• YOUR TASK
Extract the complete data exactly as given.

• DATA SECTION
* START *

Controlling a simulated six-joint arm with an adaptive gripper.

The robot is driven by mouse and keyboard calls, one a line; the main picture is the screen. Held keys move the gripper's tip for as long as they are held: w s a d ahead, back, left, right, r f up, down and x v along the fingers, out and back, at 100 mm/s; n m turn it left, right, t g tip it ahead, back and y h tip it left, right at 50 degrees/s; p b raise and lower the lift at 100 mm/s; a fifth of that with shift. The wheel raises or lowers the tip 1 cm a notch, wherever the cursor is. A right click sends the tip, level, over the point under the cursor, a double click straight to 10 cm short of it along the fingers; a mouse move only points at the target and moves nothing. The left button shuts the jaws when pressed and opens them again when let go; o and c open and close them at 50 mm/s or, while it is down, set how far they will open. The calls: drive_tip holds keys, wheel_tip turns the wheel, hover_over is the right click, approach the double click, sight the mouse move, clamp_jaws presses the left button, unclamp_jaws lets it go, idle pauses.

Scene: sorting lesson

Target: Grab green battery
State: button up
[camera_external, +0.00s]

* END *

• COMPLETE RESPONSE
Controlling a simulated six-joint arm with an adaptive gripper.

The robot is driven by mouse and keyboard calls, one a line; the main picture is the screen. Held keys move the gripper's tip for as long as they are held: w s a d ahead, back, left, right, r f up, down and x v along the fingers, out and back, at 100 mm/s; n m turn it left, right, t g tip it ahead, back and y h tip it left, right at 50 degrees/s; p b raise and lower the lift at 100 mm/s; a fifth of that with shift. The wheel raises or lowers the tip 1 cm a notch, wherever the cursor is. A right click sends the tip, level, over the point under the cursor, a double click straight to 10 cm short of it along the fingers; a mouse move only points at the target and moves nothing. The left button shuts the jaws when pressed and opens them again when let go; o and c open and close them at 50 mm/s or, while it is down, set how far they will open. The calls: drive_tip holds keys, wheel_tip turns the wheel, hover_over is the right click, approach the double click, sight the mouse move, clamp_jaws presses the left button, unclamp_jaws lets it go, idle pauses.

Scene: sorting lesson

Target: Grab green battery
State: button up
[camera_external, +0.00s]

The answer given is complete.